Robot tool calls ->
--- begin ---

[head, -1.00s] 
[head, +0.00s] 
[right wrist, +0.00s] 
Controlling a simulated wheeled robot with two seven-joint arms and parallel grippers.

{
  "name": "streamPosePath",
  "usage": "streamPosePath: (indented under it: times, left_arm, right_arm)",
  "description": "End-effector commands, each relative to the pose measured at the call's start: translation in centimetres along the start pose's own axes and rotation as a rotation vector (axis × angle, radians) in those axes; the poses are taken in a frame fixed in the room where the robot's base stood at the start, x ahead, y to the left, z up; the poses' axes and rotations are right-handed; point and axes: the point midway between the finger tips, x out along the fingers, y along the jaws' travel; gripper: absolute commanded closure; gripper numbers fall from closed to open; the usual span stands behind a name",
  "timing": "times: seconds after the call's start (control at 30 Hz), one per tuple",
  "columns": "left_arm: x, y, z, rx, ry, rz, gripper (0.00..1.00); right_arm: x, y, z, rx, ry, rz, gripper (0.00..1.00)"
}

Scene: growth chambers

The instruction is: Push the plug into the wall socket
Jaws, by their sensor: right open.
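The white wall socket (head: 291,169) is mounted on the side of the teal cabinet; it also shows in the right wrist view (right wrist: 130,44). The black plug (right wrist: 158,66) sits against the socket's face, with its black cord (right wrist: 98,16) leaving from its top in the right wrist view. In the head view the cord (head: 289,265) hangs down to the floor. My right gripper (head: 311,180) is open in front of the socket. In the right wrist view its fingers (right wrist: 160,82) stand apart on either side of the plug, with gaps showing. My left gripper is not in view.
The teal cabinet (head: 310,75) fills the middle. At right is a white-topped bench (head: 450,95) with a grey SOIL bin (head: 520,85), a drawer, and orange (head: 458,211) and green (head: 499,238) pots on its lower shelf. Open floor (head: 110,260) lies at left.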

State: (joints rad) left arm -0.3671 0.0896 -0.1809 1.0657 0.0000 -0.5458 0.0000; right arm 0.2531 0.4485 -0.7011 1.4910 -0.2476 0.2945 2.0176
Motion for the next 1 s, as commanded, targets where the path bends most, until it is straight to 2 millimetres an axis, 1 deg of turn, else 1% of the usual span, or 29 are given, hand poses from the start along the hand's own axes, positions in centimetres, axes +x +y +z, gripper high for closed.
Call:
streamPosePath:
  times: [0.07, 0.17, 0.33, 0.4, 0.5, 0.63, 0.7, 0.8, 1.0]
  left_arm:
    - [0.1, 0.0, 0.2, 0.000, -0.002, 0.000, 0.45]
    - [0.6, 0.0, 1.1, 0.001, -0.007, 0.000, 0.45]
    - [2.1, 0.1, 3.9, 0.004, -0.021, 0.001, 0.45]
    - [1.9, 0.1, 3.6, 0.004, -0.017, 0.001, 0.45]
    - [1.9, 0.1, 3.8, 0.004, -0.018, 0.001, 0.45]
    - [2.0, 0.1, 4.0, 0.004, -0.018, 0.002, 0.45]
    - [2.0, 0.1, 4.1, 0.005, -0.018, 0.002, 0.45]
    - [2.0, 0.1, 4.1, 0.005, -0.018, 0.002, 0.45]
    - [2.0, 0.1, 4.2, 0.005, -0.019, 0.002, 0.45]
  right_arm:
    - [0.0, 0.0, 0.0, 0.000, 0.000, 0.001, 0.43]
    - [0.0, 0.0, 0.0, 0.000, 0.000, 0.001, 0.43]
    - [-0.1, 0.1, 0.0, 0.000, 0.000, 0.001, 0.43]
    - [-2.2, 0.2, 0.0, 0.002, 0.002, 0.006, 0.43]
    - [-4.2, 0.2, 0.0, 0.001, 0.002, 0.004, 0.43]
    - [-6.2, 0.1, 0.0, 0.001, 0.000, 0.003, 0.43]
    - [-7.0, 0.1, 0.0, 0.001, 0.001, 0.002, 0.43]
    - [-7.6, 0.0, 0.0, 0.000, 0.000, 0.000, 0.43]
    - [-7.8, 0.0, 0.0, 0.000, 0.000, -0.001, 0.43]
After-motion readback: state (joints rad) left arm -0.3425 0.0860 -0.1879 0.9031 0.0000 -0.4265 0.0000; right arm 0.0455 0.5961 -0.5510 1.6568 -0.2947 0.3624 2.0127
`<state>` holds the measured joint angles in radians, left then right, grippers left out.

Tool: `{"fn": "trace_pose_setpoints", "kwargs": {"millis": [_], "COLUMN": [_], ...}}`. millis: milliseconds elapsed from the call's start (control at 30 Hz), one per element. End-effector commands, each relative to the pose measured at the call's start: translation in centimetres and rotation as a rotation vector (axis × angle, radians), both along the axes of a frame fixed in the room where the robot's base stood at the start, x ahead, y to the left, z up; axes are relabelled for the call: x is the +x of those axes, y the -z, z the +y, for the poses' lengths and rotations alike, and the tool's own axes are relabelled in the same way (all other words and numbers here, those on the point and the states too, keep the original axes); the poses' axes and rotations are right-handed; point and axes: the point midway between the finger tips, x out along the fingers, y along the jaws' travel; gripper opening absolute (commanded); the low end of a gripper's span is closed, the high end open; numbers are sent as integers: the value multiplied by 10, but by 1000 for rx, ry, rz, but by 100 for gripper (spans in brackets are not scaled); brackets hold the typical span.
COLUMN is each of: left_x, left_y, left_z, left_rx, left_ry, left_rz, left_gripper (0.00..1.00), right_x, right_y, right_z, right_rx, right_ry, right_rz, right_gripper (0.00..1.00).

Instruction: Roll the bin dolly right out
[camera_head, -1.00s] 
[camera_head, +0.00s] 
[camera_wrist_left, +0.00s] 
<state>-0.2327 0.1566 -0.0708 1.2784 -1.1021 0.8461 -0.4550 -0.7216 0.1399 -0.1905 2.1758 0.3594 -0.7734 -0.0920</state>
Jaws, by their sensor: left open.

--- end ---

STATED TASK -> In the listing above, locate the line containing "Jaws, by their sensor: right open." and the line containing "State: (joints rad)". Extract those two lines and every line between them, exactly as written, and only those.

FINISHED EXERCISE ->
Jaws, by their sensor: right open.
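The white wall socket (head: 291,169) is mounted on the side of the teal cabinet; it also shows in the right wrist view (right wrist: 130,44). The black plug (right wrist: 158,66) sits against the socket's face, with its black cord (right wrist: 98,16) leaving from its top in the right wrist view. In the head view the cord (head: 289,265) hangs down to the floor. My right gripper (head: 311,180) is open in front of the socket. In the right wrist view its fingers (right wrist: 160,82) stand apart on either side of the plug, with gaps showing. My left gripper is not in view.
The teal cabinet (head: 310,75) fills the middle. At right is a white-topped bench (head: 450,95) with a grey SOIL bin (head: 520,85), a drawer, and orange (head: 458,211) and green (head: 499,238) pots on its lower shelf. Open floor (head: 110,260) lies at left.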

State: (joints rad) left arm -0.3671 0.0896 -0.1809 1.0657 0.0000 -0.5458 0.0000; right arm 0.2531 0.4485 -0.7011 1.4910 -0.2476 0.2945 2.0176

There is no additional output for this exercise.